**Written instruction:** All lines featuring the string "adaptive" are to be listed.

[Data from robot episodes]

'''

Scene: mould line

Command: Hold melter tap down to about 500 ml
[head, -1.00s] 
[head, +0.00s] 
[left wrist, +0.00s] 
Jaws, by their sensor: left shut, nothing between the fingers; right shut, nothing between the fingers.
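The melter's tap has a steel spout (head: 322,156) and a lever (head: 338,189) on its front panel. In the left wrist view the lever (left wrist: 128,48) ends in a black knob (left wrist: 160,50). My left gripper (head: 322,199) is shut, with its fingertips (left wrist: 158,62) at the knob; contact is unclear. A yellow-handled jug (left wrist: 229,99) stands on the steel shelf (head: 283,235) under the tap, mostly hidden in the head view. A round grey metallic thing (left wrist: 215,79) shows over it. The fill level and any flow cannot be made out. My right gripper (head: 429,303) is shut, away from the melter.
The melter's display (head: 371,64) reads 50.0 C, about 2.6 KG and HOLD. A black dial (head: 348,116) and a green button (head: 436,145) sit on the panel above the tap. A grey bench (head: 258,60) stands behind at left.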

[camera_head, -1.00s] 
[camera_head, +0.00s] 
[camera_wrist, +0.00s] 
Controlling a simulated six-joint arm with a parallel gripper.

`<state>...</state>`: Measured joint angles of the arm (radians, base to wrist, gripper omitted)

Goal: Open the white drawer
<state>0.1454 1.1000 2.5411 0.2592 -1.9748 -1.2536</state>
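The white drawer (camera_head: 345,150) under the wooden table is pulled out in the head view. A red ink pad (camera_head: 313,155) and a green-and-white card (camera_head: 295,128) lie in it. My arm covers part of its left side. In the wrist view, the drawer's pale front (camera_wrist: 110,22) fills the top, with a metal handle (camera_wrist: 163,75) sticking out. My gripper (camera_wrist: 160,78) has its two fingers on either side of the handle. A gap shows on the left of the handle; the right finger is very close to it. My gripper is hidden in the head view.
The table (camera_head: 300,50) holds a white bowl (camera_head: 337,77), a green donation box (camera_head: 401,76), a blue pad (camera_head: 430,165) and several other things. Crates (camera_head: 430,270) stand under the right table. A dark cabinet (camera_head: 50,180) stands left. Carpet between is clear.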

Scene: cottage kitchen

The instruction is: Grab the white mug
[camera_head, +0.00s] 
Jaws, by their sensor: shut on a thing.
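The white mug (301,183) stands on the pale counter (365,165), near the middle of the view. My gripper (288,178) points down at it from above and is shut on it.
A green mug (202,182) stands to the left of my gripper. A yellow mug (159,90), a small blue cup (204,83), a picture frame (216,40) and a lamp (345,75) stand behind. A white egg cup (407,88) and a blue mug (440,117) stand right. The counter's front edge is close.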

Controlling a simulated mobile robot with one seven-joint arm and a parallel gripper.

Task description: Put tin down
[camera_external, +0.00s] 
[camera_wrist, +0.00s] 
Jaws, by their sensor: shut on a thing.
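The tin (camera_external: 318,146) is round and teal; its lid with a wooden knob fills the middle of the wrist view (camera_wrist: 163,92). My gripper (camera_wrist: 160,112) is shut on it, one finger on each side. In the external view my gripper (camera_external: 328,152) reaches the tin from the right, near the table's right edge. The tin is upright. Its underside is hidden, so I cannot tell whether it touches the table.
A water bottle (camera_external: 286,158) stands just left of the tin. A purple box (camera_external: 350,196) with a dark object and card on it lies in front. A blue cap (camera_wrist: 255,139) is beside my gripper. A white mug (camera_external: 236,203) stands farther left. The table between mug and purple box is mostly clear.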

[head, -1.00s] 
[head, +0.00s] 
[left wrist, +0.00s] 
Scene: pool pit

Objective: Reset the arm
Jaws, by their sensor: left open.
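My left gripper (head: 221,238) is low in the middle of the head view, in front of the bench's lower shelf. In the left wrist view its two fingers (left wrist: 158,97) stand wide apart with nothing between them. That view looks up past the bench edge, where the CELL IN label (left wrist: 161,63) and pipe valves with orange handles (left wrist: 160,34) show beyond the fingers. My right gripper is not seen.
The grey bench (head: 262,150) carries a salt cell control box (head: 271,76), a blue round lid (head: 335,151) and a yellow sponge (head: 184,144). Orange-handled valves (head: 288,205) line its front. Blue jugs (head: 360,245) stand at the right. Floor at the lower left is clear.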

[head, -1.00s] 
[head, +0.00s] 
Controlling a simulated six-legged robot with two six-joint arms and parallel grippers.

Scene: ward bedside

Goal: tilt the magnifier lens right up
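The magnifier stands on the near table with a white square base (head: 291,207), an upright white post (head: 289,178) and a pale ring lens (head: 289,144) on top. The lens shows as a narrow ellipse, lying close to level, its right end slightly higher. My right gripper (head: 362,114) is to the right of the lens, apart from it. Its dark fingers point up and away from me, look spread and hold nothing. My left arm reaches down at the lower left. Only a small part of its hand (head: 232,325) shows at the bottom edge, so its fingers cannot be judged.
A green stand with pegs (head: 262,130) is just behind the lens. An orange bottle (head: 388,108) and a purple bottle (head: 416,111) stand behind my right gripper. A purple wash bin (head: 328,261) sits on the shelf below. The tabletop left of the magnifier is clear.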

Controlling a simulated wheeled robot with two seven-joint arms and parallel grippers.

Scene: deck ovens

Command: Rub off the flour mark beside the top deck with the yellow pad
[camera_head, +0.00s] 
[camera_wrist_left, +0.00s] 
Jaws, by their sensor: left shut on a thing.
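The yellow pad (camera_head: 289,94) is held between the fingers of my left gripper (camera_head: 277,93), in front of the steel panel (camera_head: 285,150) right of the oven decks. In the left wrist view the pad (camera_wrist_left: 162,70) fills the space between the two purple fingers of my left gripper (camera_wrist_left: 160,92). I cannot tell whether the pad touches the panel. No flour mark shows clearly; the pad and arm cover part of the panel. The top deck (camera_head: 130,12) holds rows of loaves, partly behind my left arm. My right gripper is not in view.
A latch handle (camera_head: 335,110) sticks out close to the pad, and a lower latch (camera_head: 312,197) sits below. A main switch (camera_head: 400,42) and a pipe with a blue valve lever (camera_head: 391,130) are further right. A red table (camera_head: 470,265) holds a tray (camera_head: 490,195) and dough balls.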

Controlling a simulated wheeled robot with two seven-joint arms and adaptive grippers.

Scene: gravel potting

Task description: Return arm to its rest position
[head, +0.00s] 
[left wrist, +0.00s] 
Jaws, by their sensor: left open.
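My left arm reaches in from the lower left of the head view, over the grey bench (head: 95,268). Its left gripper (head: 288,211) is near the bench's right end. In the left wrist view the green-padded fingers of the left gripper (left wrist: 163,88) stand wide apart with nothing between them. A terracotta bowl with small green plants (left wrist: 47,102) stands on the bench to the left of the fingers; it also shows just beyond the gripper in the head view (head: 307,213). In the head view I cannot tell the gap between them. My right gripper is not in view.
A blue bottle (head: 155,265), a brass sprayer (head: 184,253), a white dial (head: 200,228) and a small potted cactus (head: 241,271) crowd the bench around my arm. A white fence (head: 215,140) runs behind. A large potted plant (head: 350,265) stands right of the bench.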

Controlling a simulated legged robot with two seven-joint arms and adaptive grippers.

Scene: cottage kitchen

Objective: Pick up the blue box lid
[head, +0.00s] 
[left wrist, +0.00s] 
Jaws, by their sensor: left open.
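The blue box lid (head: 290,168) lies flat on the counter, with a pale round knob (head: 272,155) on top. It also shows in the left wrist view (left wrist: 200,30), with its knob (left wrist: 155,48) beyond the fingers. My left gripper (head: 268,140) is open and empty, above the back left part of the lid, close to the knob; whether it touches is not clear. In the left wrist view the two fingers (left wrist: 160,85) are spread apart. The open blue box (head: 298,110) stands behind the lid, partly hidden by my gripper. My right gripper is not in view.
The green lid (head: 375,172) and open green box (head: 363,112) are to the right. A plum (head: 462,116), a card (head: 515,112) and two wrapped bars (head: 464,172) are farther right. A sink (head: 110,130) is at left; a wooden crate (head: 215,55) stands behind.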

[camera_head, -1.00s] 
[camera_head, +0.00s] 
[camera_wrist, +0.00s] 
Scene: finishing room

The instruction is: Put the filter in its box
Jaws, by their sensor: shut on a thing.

'''

**Response:**
Controlling a simulated wheeled robot with two seven-joint arms and adaptive grippers.
Controlling a simulated legged robot with two seven-joint arms and adaptive grippers.

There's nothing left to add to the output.